I've been trying to get my mind around this concept of a "broken Army," and exactly what it means. What will happen when or if the Army is actually "broken?" I don't think we'll see an out and out mutiny a la the Continental Army of 1780/81 or the French Army in 1917, so what then? Will we suffer a Task Force Smith-style defeat on the battlefield? Not likely in the current fight. I think it probably has more to do with a gradual, constant decline in the quality of the force- caused first by the relaxation of enlistment standards, and also by the constant attrition of experienced NCOs and company/field grade officers, the really good ones who have had enough. Plus, factor in some promotion numbers- I recently came out on the list for LTC, and the selection rate to that rank for my year group was 94%. 94%!!!!! Unheard of in my time in service. Hell, in 1992 we were boarding Lieutenants out of the Army. You can't tell me that 94% of a given group of Majors are ready/deserving to move into the senior officer ranks. Maybe we'll end up, at the current rate, with a 1970s-style "hollow Army," if we aren't there already.

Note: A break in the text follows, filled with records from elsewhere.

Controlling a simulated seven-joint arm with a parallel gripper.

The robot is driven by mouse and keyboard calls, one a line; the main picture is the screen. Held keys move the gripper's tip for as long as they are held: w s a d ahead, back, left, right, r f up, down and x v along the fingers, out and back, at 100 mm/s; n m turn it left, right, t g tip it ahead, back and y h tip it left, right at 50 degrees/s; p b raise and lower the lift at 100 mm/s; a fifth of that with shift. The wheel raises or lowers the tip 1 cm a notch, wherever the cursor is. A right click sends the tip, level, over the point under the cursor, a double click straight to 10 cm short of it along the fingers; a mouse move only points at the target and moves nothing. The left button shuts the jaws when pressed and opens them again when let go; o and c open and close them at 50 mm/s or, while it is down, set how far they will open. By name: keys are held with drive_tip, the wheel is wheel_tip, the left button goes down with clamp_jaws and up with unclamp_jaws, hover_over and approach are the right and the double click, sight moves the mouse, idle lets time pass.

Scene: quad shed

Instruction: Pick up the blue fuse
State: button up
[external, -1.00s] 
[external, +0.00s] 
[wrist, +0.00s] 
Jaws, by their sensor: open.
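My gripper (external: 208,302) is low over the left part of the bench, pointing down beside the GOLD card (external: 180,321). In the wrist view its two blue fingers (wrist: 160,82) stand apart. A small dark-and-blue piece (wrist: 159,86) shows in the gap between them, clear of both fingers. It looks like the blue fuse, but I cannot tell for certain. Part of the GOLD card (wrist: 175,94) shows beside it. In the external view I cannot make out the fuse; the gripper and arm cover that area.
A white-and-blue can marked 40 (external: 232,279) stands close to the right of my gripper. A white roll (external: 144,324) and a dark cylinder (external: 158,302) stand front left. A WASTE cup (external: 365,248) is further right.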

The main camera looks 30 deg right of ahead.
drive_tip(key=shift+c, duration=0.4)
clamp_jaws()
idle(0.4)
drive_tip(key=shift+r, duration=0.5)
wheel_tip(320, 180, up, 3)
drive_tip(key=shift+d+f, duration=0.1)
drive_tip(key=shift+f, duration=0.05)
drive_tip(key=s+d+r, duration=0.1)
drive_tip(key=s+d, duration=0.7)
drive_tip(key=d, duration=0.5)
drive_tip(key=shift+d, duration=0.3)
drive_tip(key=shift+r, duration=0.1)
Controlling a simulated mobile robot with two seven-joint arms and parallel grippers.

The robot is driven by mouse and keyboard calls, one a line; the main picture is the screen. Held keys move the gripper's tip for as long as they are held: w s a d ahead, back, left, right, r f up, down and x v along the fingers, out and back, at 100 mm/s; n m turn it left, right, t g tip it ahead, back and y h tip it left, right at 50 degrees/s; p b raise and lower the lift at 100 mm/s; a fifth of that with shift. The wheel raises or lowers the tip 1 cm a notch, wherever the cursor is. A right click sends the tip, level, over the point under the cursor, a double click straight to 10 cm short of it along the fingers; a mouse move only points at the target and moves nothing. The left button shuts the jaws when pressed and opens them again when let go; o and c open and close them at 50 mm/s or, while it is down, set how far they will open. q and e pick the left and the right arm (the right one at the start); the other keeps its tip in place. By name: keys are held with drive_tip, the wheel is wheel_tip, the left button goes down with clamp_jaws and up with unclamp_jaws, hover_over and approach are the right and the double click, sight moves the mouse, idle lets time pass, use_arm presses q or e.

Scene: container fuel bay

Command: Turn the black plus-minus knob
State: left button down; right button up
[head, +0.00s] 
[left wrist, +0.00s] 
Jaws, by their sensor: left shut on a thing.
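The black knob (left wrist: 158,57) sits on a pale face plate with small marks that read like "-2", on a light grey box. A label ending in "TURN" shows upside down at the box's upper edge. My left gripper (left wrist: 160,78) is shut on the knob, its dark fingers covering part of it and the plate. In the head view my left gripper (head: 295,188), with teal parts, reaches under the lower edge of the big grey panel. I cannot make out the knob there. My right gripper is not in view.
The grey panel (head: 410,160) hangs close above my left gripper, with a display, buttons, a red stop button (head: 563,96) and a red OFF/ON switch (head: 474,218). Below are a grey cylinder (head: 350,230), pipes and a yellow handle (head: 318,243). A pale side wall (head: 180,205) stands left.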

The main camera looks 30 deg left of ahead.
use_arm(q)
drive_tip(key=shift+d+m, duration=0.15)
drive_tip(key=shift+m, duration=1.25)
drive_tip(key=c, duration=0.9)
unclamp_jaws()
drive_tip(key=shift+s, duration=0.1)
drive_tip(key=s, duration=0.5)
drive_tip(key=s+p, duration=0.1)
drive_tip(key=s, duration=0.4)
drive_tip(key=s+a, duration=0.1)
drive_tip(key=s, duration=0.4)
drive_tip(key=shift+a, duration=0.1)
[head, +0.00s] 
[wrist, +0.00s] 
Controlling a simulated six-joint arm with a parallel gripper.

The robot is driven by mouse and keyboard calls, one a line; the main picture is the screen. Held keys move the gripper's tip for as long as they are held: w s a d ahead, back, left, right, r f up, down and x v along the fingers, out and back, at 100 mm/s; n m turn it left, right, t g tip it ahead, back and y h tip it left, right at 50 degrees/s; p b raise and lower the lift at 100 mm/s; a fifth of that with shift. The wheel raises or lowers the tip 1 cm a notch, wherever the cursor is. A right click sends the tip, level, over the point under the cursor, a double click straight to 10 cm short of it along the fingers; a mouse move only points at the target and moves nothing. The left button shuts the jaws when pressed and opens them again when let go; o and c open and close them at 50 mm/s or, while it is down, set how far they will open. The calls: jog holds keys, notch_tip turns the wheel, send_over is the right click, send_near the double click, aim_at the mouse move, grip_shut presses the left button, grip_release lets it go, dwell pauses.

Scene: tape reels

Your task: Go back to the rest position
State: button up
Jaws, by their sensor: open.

Posted by: Charles Bowery | 23 August 2007 at 01:34 AM
Charles, I haven't talked much about what "broken" means, but I think you're on to something. Our Army may be more "hollow" due to the lack of top quality, fatigue, and broken equipment than the raw numbers game. I've seen similar promotion rates in the Chemical Corps, and it's worrisome.
I like your comment about the down time side of training, too. Yes, there are BS courses in military training. But at least you were in a school, relaxing, taking time to get professional academic courses, etc. Shortening the training time may be more "efficient" but it's not necessarily in the best interests of the individual.